(Robot state and action records)
** START **

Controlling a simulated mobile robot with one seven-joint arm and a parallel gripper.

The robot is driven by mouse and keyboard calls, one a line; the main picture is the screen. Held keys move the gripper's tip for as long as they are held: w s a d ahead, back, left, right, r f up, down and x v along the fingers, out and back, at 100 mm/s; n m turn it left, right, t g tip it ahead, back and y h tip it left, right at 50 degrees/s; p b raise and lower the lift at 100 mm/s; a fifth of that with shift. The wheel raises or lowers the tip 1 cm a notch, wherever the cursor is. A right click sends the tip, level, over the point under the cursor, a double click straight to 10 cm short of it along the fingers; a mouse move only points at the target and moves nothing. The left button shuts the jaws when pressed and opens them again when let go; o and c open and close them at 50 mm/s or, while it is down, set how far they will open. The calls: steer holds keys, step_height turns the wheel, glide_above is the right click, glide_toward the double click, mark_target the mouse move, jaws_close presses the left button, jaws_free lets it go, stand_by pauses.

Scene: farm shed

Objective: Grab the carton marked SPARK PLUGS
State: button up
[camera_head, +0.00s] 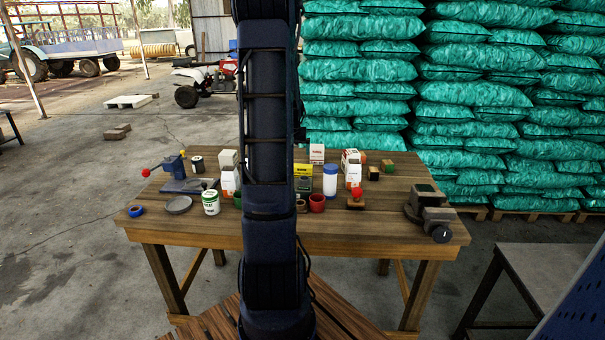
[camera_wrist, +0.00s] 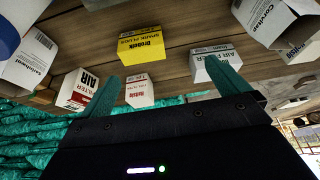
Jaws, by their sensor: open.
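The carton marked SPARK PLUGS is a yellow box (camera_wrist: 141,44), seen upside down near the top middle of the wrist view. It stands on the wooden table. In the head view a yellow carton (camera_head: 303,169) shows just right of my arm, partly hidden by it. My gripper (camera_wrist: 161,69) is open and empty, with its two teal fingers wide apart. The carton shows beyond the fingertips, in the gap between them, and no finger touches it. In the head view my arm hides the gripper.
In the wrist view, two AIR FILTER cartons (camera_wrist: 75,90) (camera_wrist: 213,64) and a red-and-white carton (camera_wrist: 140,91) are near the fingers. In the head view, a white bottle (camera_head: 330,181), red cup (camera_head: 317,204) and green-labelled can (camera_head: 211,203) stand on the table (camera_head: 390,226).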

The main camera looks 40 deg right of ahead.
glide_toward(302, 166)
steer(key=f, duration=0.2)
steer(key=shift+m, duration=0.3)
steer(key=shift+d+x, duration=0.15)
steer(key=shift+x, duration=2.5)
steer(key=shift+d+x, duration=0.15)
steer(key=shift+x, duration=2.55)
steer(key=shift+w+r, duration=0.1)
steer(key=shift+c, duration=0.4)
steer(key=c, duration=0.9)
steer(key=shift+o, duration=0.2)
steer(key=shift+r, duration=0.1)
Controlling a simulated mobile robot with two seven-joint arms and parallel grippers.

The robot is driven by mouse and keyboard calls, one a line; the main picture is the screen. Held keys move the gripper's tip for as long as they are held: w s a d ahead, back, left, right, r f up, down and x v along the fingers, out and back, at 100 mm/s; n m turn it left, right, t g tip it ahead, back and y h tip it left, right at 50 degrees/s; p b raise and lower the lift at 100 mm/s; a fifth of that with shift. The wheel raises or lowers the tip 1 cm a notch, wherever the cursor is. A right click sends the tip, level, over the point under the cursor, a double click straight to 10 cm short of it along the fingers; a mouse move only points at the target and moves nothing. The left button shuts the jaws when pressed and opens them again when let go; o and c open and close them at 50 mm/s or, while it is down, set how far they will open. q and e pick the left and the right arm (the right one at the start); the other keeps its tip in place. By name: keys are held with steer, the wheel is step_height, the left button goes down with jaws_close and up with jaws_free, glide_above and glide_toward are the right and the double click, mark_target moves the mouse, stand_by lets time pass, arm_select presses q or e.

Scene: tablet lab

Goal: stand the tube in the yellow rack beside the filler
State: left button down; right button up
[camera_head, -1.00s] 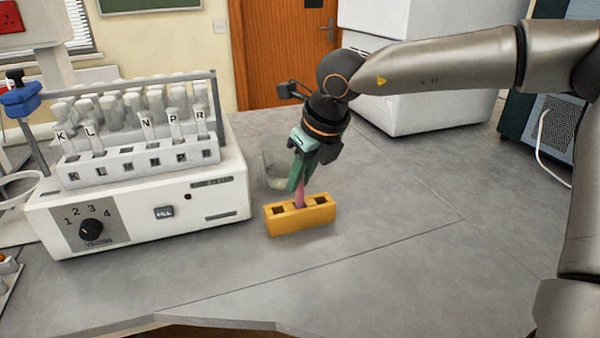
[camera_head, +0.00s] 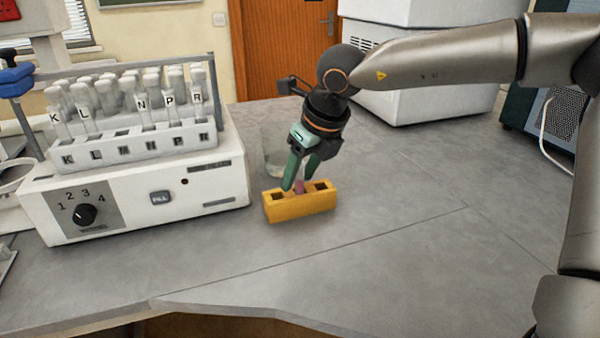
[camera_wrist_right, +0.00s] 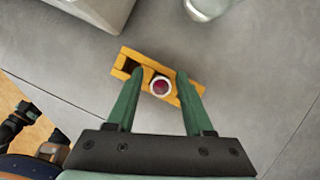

** END **

### Task details
Nothing but the lines from the line containing "Goal: stand the" through the last line of the records above is to be extracted, exactly and with no pictures.

### Result for this task
Goal: stand the tube in the yellow rack beside the filler
State: left button down; right button up
[camera_head, -1.00s] 
[camera_head, +0.00s] 
[camera_wrist_right, +0.00s] 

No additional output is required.